I don’t know about you, but I’m a huge wimp in my everyday life, and it’s cost me big time over the years. I’m too afraid to dispute erroneous bills over the phone (*cough* cable bills *cough*). I’m too afraid to ask for more money in my freelance business. And I’ve lost out on a ton of networking opportunities because I’m too afraid to go to conferences and actually talk to people face-to-face.
Since coming back from my Peru trip, I’ve noticed that I’ve become a lot braver, and it’s helping my financial situation. I called Vanguard and opened a retirement account for myself today—something I didn’t know how to do, which had scared me in the past.
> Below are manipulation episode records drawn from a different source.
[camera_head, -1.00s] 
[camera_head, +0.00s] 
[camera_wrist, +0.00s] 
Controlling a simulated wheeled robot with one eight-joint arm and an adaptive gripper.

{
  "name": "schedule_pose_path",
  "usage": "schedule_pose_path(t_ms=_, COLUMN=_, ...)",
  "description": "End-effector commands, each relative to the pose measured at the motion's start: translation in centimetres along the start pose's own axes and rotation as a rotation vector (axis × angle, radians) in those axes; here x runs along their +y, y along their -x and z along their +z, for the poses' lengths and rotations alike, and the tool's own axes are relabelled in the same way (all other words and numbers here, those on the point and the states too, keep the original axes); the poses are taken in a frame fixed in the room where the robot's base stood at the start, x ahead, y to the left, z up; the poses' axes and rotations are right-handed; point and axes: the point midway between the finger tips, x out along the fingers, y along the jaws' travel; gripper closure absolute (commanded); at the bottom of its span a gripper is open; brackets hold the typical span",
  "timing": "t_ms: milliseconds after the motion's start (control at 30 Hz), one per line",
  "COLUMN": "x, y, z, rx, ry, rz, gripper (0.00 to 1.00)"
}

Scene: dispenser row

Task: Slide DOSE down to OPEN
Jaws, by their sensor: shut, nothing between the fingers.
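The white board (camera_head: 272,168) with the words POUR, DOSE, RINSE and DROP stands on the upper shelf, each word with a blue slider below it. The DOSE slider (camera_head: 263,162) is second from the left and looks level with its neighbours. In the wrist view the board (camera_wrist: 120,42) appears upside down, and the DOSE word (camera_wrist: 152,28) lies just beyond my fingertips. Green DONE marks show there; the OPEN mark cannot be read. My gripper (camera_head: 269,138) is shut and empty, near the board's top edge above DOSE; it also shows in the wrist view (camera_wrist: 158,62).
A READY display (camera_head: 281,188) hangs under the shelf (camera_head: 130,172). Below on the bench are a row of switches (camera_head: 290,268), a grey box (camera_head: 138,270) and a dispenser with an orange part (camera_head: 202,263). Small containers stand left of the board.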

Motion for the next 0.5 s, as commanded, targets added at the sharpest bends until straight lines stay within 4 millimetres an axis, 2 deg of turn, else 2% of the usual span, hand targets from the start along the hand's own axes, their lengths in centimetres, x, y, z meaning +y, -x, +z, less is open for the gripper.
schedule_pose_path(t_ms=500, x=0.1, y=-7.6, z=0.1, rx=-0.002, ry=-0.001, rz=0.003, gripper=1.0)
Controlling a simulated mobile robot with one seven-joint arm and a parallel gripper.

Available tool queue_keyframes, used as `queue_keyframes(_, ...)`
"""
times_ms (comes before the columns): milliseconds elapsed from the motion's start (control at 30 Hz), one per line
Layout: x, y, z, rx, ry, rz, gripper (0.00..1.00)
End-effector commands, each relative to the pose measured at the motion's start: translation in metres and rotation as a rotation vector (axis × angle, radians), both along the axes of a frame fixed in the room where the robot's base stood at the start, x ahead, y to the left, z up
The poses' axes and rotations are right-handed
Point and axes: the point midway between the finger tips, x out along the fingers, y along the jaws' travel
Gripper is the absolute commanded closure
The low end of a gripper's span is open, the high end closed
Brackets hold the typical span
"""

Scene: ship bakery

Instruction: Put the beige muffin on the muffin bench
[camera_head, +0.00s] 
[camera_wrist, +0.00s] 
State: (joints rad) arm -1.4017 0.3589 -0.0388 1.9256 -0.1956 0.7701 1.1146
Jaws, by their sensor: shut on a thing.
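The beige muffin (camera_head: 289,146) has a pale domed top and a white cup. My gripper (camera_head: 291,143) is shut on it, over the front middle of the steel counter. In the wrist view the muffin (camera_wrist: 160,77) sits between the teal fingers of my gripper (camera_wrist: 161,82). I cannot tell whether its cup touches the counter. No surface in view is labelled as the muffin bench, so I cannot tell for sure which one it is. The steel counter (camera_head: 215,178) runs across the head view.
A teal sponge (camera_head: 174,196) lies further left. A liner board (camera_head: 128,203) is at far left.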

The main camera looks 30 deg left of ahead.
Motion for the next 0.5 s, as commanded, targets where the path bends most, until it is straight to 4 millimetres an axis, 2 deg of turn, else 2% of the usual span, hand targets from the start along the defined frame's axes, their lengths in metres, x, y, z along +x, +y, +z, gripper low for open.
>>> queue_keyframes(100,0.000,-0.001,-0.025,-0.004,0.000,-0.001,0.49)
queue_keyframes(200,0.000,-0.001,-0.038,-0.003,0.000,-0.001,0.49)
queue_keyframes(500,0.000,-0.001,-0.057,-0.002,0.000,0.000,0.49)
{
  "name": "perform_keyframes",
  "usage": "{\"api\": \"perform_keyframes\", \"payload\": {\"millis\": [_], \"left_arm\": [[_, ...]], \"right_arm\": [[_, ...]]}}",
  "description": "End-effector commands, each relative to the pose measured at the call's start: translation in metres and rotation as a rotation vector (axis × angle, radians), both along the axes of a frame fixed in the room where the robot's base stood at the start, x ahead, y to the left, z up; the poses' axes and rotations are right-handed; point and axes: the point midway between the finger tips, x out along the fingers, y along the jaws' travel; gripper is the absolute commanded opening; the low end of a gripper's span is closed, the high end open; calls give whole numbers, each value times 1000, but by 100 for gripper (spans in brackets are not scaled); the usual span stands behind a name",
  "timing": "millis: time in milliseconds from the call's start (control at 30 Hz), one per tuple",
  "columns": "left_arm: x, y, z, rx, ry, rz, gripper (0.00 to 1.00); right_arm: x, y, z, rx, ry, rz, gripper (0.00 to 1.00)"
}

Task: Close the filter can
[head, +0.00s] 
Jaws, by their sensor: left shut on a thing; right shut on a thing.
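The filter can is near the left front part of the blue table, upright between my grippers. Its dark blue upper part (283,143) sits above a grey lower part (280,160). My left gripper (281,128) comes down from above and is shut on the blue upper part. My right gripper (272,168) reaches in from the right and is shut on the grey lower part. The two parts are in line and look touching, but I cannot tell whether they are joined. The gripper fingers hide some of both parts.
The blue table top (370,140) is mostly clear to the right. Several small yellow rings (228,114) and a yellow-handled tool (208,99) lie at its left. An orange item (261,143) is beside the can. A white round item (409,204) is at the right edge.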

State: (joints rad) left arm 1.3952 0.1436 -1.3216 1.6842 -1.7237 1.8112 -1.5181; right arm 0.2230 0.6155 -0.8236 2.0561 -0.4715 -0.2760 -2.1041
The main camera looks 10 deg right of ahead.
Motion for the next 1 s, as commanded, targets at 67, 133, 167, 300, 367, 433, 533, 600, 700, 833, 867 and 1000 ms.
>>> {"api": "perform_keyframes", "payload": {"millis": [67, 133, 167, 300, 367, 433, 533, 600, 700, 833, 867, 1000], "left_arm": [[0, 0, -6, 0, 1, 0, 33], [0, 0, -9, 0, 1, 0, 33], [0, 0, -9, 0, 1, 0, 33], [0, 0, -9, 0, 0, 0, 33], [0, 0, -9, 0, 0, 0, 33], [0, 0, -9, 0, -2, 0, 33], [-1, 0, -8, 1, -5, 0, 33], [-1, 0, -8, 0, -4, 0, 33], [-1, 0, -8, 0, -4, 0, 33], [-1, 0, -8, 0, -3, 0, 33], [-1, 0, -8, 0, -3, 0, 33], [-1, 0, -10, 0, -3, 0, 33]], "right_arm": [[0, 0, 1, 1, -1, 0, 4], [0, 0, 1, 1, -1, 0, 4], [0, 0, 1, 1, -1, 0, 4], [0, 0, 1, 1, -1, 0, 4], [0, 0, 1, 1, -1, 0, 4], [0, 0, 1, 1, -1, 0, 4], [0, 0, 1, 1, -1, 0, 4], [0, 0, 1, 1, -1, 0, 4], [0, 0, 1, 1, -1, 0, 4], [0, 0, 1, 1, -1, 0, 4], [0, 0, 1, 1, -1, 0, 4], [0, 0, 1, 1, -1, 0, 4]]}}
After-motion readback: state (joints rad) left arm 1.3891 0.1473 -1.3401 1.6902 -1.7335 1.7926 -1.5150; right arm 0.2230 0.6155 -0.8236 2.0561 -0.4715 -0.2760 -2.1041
I started asking for more money from clients to ensure I was being paid fairly…and they agreed!
I even flew to Chicago and took the subway to a hostel for a writing conference. Along the way to my hostel, I met a nice well-dressed DJ named Wall Street who shared his umbrella on a rainy night. And, I even scored a new writing client at the conference!
None of these things would have been possible if I hadn’t stretched my limits on what I thought was possible by traveling. Now, I’m super excited to see what other adventures I can go on to get outside of my comfort zone. Driving the Ring Road around Iceland? Hiking to the Trolltunga in Norway? Going on a Nepalese mountain trek? The sky’s the limit, and I couldn’t be more excited for my future travel adventures. Now, where will you go?